Just a comment for the future, some examples need these files, which I guess should be placed in the wasm container eventually:
main/doc/data
Yes, this should be possible to include – I'll add them. I see that most of these CSV files are needed as a part of the notebooks in the User Guide and not in the API examples, making things easier.
I assumed there is a generic wasm file for all examples, and that clicking on the try out would somehow pass the code to run to it. That's why I was proposing to use an external repo for it. If things are more complex I guess it's on to use whatever the sphinx plugin does.
Good point about the data files. I was thinking they were mostly used for the read_whatever methods. They do in some cases, like here: https://pandas.pydata.org/docs/reference/api/pandas.read_excel.html#pandas.read_excel
But surely worth to not include in the wasm the ones only used in the user guide if they won't be runnable.
Finding a solution to run the imports before the examples is clearly a must. It's surely fine to not run them, but include them in an initial cell in the notebook so users themselves run it.

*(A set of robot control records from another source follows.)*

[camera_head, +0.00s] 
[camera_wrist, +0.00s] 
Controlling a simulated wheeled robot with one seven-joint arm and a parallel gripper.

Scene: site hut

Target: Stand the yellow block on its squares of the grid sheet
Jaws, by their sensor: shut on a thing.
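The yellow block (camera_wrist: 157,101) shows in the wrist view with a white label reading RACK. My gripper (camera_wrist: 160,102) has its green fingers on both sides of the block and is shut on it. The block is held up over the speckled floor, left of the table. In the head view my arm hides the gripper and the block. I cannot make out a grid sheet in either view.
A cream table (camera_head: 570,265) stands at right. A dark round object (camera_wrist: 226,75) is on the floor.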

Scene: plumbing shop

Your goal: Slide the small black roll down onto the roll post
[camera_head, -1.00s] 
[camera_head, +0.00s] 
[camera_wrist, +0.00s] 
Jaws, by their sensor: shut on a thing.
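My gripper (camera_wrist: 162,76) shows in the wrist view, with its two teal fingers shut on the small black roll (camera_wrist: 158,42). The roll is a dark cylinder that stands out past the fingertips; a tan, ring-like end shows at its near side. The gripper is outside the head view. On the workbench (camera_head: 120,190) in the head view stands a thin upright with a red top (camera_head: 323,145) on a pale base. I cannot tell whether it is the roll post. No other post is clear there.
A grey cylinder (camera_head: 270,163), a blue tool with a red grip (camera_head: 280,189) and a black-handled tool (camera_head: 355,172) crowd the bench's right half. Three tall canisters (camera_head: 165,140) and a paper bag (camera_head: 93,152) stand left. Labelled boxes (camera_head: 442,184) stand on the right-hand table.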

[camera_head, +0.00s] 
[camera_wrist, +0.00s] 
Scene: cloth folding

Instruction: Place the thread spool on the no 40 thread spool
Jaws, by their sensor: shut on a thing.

This pull request is stale because it has been open for thirty days with no activity. Please update and respond to this comment if you're still interested in working on this.
Yes, this has been on my radar – I'll be returning to this as soon as I can. Thank you!
This pull request is stale because it has been open for thirty days with no activity. Please update and respond to this comment if you're still interested in working on this.
Closing as stale. If you're interesting in continuing, merge main and happy to reopen.